“Let’s make a gin and tonic sorbet”, my friend Sophie, who’s from Wales, said one extremely warm evening. ”And why don’t we try making an ouzo granita, darling?” I countered, sticking up for our national drink.
And so the fierce World Cup rivalry and national fanaticism transferred themselves to my kitchen with an armoury of two national drinks from Greece and Britain – the goal was to win the title of the coolest sorbet; the pitch was the inside of my freezer! It might seem strange that the national British drink should be gin and tonic rather than whisky, however the reality is that the British people drink far more gin than whisky – the Greeks drink much more whisky than the British…an amount nearly double of the consumption of ouzo! Weird…
The only problem in our battle for the most refreshing and delicious sorbet was that although we already had a recipe for the gin and tonic sorbet, we would have to make one up ourselves for the ouzo granita….a little like saying I would go on the pitch without training and with Rehhagel on holiday! I had never forgotten, however, an ouzo granita made by a Belgian chef, that I’d tried years before while working in Amsterdam as head of a main brand of ouzo. All the Greeks and non-Greeks that tried it found it a revelation – a wonderfully well-balanced flavour perfect to serve between dinner courses as the perfect palate-cleanser between different dishes.
The outcome of this noble battle of sorbets, with national flags proudly held high, was that we did come up with a recipe for ouzo. Well, who won, might one ask. It was far too close to call…I will leave it up to your own judgement – make both of them and decide for yourself. In any case, the preparation is extremely simple. If Paul, the World Cup octopus was the judge, however, I have a feeling he would have gone for the ouzo just because they have a special relationship (unless, of course, he was scared of ending up on the barbeque as a side dish).
As a dessert, the two could easily be served together, one ball of each. After all, ouzo and gin are both spirits that are flavoured from some of the same seeds and plants. I reckon that makes them distant cousins with Indian roots.
Ouzo granita vs. Gin ‘n Tonic sorbet
Ingredients for ouzo granita (for 8 people)
400 ml. water
125 ml. good aromatic ouzo
100 g. sugar
3 star anise
Ingredients for gin and tonic sorbet (for 8 people)
50 ml. water
125 ml. good full-bodied gin
250 ml. tonic water
100 g sugar
Juice of 1 lemon
Preparation: The only difference between the preparation of both recipes is at the beginning. For the gin and tonic sorbet, heat the water and add the sugar, stirring until the sugar has melted. However for the ouzo granita, boil the water with the star anise for 3 minutes, then remove the stars and melt the sugar in the water. From now on the procedure is the same.

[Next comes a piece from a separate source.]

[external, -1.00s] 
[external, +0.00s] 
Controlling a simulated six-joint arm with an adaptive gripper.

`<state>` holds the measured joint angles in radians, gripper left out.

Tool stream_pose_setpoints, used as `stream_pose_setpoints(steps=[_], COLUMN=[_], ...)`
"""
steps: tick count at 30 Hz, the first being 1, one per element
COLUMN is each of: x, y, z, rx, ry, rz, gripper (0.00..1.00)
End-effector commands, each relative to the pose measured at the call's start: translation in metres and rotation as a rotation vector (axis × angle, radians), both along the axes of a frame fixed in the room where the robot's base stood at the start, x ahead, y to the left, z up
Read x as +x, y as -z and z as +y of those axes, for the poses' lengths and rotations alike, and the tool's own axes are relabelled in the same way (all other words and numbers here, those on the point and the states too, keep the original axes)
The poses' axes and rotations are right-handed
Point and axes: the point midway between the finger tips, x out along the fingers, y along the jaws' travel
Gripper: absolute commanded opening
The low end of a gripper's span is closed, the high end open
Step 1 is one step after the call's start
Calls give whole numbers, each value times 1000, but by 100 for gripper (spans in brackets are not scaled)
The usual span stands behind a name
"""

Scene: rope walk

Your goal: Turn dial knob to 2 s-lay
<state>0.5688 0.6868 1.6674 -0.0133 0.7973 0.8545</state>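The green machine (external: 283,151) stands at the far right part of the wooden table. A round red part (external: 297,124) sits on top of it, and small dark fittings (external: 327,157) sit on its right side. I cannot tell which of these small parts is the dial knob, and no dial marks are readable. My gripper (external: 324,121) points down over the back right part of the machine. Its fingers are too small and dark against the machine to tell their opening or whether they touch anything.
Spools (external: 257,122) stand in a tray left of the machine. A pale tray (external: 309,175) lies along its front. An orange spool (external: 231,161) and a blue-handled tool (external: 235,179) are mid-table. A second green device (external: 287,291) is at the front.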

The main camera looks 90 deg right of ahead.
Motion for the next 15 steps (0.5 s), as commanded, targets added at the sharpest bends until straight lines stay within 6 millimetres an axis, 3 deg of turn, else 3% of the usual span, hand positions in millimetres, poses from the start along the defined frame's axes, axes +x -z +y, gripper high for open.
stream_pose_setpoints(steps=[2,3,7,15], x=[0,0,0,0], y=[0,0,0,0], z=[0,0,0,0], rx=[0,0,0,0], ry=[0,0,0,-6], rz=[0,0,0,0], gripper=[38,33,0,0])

Add the remaining ingredients into the sorbet/granita and stir. Pour the mixture into a container with a tight-fitting lid, such as a Tupperware box, and put into the freezer. After 2 hours take it out, whisk for 2-3 minutes to break up the ice crystals, and put back in the freezer. Repeat once or twice more (depending on your freezer’s temperature) every hour. Before serving, you will need to give it one last mix with a fork to break up the ice and give a snowy consistency.
Note: If you have an ice cream maker, you can short cut the process and follow the instructions of your appliance.